- INFORMATION PROVIDED:
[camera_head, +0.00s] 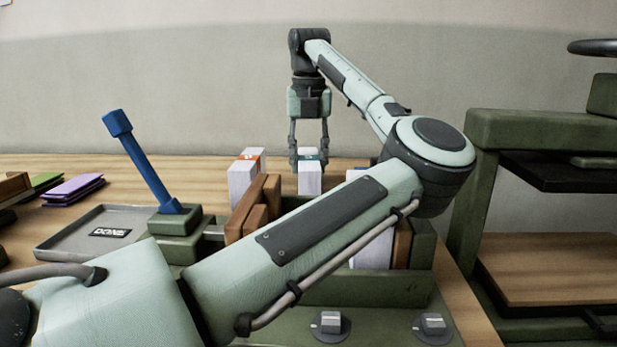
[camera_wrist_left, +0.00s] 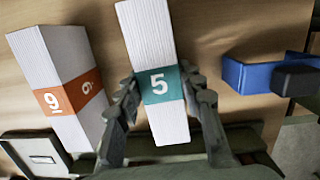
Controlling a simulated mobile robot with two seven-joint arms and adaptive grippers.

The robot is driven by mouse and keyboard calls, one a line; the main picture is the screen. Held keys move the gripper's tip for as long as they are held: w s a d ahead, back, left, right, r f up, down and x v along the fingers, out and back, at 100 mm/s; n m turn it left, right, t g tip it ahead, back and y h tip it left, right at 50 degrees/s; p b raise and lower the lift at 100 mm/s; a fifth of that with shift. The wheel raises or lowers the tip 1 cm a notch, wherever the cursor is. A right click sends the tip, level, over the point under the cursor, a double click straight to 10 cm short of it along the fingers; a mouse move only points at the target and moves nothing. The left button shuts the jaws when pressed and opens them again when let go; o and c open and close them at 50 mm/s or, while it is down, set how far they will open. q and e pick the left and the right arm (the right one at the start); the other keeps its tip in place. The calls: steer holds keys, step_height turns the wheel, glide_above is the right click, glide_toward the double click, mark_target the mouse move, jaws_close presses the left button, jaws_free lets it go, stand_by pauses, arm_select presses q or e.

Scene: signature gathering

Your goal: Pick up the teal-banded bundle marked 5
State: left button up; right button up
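The teal-banded bundle (camera_wrist_left: 161,90) is a white paper block with a 5 on its band. In the head view the teal-banded bundle (camera_head: 310,178) stands upright behind my arm, which hides its lower part. My left gripper (camera_head: 308,155) points down over it, one finger on each side. In the left wrist view the left gripper's fingertips (camera_wrist_left: 159,80) are at the band's two edges. They look very close to it or touching, and I cannot tell whether they grip. My right gripper is not in view.
An orange-banded bundle (camera_wrist_left: 68,90) marked 9 stands close on the left. Brown dividers (camera_head: 262,205) are left of the teal-banded bundle. A blue part (camera_wrist_left: 250,77) lies to the right. A grey tray (camera_head: 75,240) and blue lever (camera_head: 140,165) are at left; green shelving (camera_head: 545,130) is at right.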

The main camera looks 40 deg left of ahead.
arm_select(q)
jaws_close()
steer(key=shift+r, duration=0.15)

- CHALLENGE:
Reproduce the listing word for word and omit its pictures.

- SOLUTION TO THE EXERCISE:
[camera_head, +0.00s] 
[camera_wrist_left, +0.00s] 
Controlling a simulated mobile robot with two seven-joint arms and adaptive grippers.

The robot is driven by mouse and keyboard calls, one a line; the main picture is the screen. Held keys move the gripper's tip for as long as they are held: w s a d ahead, back, left, right, r f up, down and x v along the fingers, out and back, at 100 mm/s; n m turn it left, right, t g tip it ahead, back and y h tip it left, right at 50 degrees/s; p b raise and lower the lift at 100 mm/s; a fifth of that with shift. The wheel raises or lowers the tip 1 cm a notch, wherever the cursor is. A right click sends the tip, level, over the point under the cursor, a double click straight to 10 cm short of it along the fingers; a mouse move only points at the target and moves nothing. The left button shuts the jaws when pressed and opens them again when let go; o and c open and close them at 50 mm/s or, while it is down, set how far they will open. q and e pick the left and the right arm (the right one at the start); the other keeps its tip in place. The calls: steer holds keys, step_height turns the wheel, glide_above is the right click, glide_toward the double click, mark_target the mouse move, jaws_close presses the left button, jaws_free lets it go, stand_by pauses, arm_select presses q or e.

Scene: signature gathering

Your goal: Pick up the teal-banded bundle marked 5
State: left button up; right button up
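The teal-banded bundle (camera_wrist_left: 161,90) is a white paper block with a 5 on its band. In the head view the teal-banded bundle (camera_head: 310,178) stands upright behind my arm, which hides its lower part. My left gripper (camera_head: 308,155) points down over it, one finger on each side. In the left wrist view the left gripper's fingertips (camera_wrist_left: 159,80) are at the band's two edges. They look very close to it or touching, and I cannot tell whether they grip. My right gripper is not in view.
An orange-banded bundle (camera_wrist_left: 68,90) marked 9 stands close on the left. Brown dividers (camera_head: 262,205) are left of the teal-banded bundle. A blue part (camera_wrist_left: 250,77) lies to the right. A grey tray (camera_head: 75,240) and blue lever (camera_head: 140,165) are at left; green shelving (camera_head: 545,130) is at right.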

The main camera looks 40 deg left of ahead.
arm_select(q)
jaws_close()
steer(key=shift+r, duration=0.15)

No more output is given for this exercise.